• muse'ün nasıl elektronik tabanlı şarkı yapması gerektiğini artık kabullendiğini düşündüğüm gayet başarılı yeni parçası.

    eğer ki elektronik altyapısı yüksek bir parça yapacaklarsa chris wolstenholme'ün bassını ve dominic howard'ın davullarını arkaplana atmamaları gerektiğini düşünüyorum.

    mesela geçtiğimiz dönemde yayınladıkları (bkz: something human)'a bakarsak yine the dark side gibi elektronik altyapıya sahip olan bir parça kendisi ancak şarkı boyunca ne adam gibi bass ne de adam gibi davul duyabiliyoruz ki bu da muse soundunun temelinde yatan bass ve davul uyumunun ortadan kalkmasıyla üçlünün kendi soundlarından uzaklaşmalarına neden oluyor.

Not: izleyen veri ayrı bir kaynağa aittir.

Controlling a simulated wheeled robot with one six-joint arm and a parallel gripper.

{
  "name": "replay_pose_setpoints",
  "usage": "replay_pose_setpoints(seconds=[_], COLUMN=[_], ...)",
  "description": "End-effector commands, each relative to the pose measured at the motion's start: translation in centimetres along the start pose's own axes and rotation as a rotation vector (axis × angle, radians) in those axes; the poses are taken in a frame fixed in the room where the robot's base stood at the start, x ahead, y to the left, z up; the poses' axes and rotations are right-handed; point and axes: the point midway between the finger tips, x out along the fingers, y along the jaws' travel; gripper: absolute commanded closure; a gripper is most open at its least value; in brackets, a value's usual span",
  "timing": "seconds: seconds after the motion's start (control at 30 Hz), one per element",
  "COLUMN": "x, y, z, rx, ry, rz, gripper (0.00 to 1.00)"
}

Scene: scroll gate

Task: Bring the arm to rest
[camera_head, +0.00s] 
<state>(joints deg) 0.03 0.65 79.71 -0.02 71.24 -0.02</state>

    the dark side'a döner isek elektronik temelin üzerine yazılan chris wolstenholme bass yürüyüşü ve bu yürüyüşe eşlik eden dominic howard davulu ile beraber tekrar muse soundunu yakaladığımızı görüyoruz. bu noktada ise the dark side bu sebep gerekçesi ile bir adet muse parçası olmayı başarıyor.

    zaten ben bu üçlünün eserlerinde elektronik ögeler kullanmalarına hiçbir zaman karşı çıkmadım, elektronik altyapının bu üçlünün eserlerine gayet uyumlu olduğu fikrine sahip oldum hatta çoğunlukla. ancak yukarıda bahsettiğim davul&bass faktörü ortadan kalkınca işte olmuyor.
  • muse yeni şarkı çıkarır;

    ilk dinleyiş (bkz: bokum gibin olmuş) (bkz: muse bitmiş) (bkz: o ne elektronik filan)
    2.dinleyiş (bkz: eh meh ık pık)
    5. dinleyiş (bkz: iyimiş aslında lan)
    300. dinleyiş (bkz: dinlediğim en iyi muse şarkılarından)

    tanım: 3. dinleyişimde tav olduğumun şarkısı.
  • çok fazla eski öğe var şarkıda amaç bunların hepsini çok iyi eritmişler aynı potada. elektronik darkshines olabilir bu şarkı. vokaller de arada o yöne gidiyor mesela. bi taraftan taptığım easily tadı var, az çok az da olsa map of the problematique var. son albümlerde uğraştıkları elektronik taban var mesela. falling away with you çığlıkları var. queen solosu var içinde. bi aralar delicesine dinlediğim douglas holmquist soundtrack’i ambiansı var. aslında bu tabandan çok iyi soundtrack yazar matt, artık anladım.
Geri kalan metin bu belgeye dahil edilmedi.